Requirements:
Copy each line of the listing below exactly.

Data extract:
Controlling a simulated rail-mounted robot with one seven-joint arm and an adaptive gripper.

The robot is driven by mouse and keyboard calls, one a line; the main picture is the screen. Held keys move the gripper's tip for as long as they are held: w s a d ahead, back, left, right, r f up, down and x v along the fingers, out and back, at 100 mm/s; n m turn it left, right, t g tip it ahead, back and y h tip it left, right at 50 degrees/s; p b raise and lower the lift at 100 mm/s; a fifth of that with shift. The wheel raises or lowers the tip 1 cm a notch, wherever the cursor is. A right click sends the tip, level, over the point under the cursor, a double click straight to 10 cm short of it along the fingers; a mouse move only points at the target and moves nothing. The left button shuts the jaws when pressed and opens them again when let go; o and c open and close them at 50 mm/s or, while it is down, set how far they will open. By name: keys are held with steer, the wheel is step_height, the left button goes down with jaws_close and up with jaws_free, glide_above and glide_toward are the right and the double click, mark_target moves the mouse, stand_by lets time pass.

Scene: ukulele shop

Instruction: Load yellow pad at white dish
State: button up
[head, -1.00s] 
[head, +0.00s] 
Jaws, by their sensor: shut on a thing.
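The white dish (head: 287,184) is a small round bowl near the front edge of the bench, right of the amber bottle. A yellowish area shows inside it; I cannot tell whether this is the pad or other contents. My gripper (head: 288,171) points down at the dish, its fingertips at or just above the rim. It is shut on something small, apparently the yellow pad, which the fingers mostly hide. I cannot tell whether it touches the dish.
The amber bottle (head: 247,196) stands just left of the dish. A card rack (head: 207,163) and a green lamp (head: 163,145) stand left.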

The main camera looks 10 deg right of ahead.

Written reply:
Controlling a simulated rail-mounted robot with one seven-joint arm and an adaptive gripper.

The robot is driven by mouse and keyboard calls, one a line; the main picture is the screen. Held keys move the gripper's tip for as long as they are held: w s a d ahead, back, left, right, r f up, down and x v along the fingers, out and back, at 100 mm/s; n m turn it left, right, t g tip it ahead, back and y h tip it left, right at 50 degrees/s; p b raise and lower the lift at 100 mm/s; a fifth of that with shift. The wheel raises or lowers the tip 1 cm a notch, wherever the cursor is. A right click sends the tip, level, over the point under the cursor, a double click straight to 10 cm short of it along the fingers; a mouse move only points at the target and moves nothing. The left button shuts the jaws when pressed and opens them again when let go; o and c open and close them at 50 mm/s or, while it is down, set how far they will open. By name: keys are held with steer, the wheel is step_height, the left button goes down with jaws_close and up with jaws_free, glide_above and glide_toward are the right and the double click, mark_target moves the mouse, stand_by lets time pass.

Scene: ukulele shop

Instruction: Load yellow pad at white dish
State: button up
[head, -1.00s] 
[head, +0.00s] 
Jaws, by their sensor: shut on a thing.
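The white dish (head: 287,184) is a small round bowl near the front edge of the bench, right of the amber bottle. A yellowish area shows inside it; I cannot tell whether this is the pad or other contents. My gripper (head: 288,171) points down at the dish, its fingertips at or just above the rim. It is shut on something small, apparently the yellow pad, which the fingers mostly hide. I cannot tell whether it touches the dish.
The amber bottle (head: 247,196) stands just left of the dish. A card rack (head: 207,163) and a green lamp (head: 163,145) stand left.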

The main camera looks 10 deg right of ahead.

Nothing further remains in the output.